SAN FRANCISCO — Cue the dirge for Internet Explorer, Microsoft’s much maligned browser.
Soon the brand will be (mostly) no more.
Microsoft has hinted that Internet Explorer brand was going to be scrapped. Now it’s official.
Chris Capossela, Microsoft’s head of marketing, made the announcement Monday at the Microsoft Convergence conference.
Microsoft is placing its bets on its new and speedier flagship browser codenamed Project Spartan.
Project Spartan will not be associated with the Internet Explorer brand, Capossela said. Microsoft is working on a new name and a new brand for Project Spartan, he said.
“We’re now researching what the new brand or the new name for our browser should be in Windows 10,” Capossela said, according to The Verge. “We’ll continue to have Internet Explorer, but we’ll also have a new browser called Project Spartan, which is codenamed Project Spartan. We have to name the thing.”

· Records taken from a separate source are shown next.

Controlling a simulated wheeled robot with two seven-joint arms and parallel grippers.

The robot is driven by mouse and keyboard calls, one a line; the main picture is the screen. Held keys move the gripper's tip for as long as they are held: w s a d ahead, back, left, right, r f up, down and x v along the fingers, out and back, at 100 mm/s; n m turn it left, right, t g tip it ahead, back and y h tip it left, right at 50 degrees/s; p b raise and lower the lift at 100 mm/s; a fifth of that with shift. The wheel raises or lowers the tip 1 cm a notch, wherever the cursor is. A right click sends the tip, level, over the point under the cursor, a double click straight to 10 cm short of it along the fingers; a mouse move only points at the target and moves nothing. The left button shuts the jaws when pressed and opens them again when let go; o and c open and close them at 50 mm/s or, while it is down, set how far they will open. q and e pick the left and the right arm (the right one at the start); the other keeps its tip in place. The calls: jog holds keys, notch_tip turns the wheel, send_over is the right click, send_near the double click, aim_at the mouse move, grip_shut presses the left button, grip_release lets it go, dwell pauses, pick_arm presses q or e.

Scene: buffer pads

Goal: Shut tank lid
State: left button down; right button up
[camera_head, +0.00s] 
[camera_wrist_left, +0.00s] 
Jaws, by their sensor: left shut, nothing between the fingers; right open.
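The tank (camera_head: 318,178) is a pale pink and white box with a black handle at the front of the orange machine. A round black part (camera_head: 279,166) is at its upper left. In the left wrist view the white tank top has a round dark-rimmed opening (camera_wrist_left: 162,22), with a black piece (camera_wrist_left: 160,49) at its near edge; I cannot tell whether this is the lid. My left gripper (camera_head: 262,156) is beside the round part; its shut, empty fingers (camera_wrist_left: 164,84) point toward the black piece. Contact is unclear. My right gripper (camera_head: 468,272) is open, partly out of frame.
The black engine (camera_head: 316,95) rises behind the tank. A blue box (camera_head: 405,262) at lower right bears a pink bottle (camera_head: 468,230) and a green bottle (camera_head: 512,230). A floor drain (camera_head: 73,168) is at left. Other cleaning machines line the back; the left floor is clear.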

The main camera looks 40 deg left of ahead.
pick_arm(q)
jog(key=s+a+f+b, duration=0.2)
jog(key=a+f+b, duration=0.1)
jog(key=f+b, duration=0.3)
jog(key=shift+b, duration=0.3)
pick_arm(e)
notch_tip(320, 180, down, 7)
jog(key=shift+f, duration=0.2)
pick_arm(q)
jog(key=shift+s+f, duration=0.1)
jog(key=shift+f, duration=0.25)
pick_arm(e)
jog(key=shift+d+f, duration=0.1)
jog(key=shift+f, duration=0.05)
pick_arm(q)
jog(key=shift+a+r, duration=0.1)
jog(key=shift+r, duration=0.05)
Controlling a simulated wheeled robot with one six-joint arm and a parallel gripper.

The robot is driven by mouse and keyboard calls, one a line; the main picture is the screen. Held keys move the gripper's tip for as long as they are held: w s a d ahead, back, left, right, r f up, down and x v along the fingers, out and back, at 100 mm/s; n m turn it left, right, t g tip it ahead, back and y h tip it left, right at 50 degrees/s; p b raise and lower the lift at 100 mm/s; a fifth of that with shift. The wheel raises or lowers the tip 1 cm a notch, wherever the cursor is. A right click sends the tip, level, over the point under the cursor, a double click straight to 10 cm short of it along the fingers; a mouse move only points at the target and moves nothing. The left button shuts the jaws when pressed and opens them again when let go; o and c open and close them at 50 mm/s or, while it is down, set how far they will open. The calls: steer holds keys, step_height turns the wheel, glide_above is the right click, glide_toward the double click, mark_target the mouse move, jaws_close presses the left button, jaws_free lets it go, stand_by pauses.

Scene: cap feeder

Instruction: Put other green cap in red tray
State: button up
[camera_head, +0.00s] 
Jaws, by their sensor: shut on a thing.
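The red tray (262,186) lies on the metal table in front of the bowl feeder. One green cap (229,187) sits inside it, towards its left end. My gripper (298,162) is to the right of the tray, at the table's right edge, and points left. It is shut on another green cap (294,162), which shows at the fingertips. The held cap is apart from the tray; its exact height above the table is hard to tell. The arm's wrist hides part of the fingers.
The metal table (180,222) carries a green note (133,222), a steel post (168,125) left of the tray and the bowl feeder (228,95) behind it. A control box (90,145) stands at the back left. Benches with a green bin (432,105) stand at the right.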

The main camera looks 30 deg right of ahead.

Not that Internet Explorer branding will vanish entirely. It will still exist in some versions of Windows 10, but Project Spartan will be the main way Windows 10 users roam the Internet.
“Microsoft is making compelling software right now, software as good as Google and Apple. But they still have a perception of lagging and they are trying to break that perception and that includes retiring brands,” said BGC Partners analyst Colin Gillis.
It’s the end of an era for Internet Explorer which launched nearly two decades ago.
Over the years, the browser became the bane of some office workers’ daily lives. A series of security flaws also damaged the brand.
Microsoft has struggled to revive the Internet Explorer brand as competition heated up from Mozilla’s Firefox, Google’s Chrome and Apple’s Safari browsers.
Dean Hachamovitch, the manager of the Internet Explorer team, left the company in December.
“At one point Internet Explorer commanded north of 80% share of the browser market, but with the explosion in mobility, that market share has dwindled to 30%,” said S&P Capital analyst Angelo Zino. “The platform isn’t cutting it on mobile devices and that’s where the focus is today.”
Project Spartan will run on phones, tablets and personal computers but was expressly made for the mobile experience, Microsoft says. It will also have the personal voice assistant Cortana built into it.
“Project Spartan is Microsoft’s next generation browser, built just for Windows 10,” Microsoft said in an emailed statement. “We will continue to make Internet Explorer available with Windows 10 for enterprises and other customers who require legacy browser support.”
Can Microsoft regain ground it has lost? It will have to deliver a better search experience, greater speed and new bells and whistles for mobile devices such as voice commands, basically borrowing a page from Google’s Chrome, analysts say.
Even then, “it’s really going to be difficult for them,” Zino said.
But he added: “This was definitely a must for them.”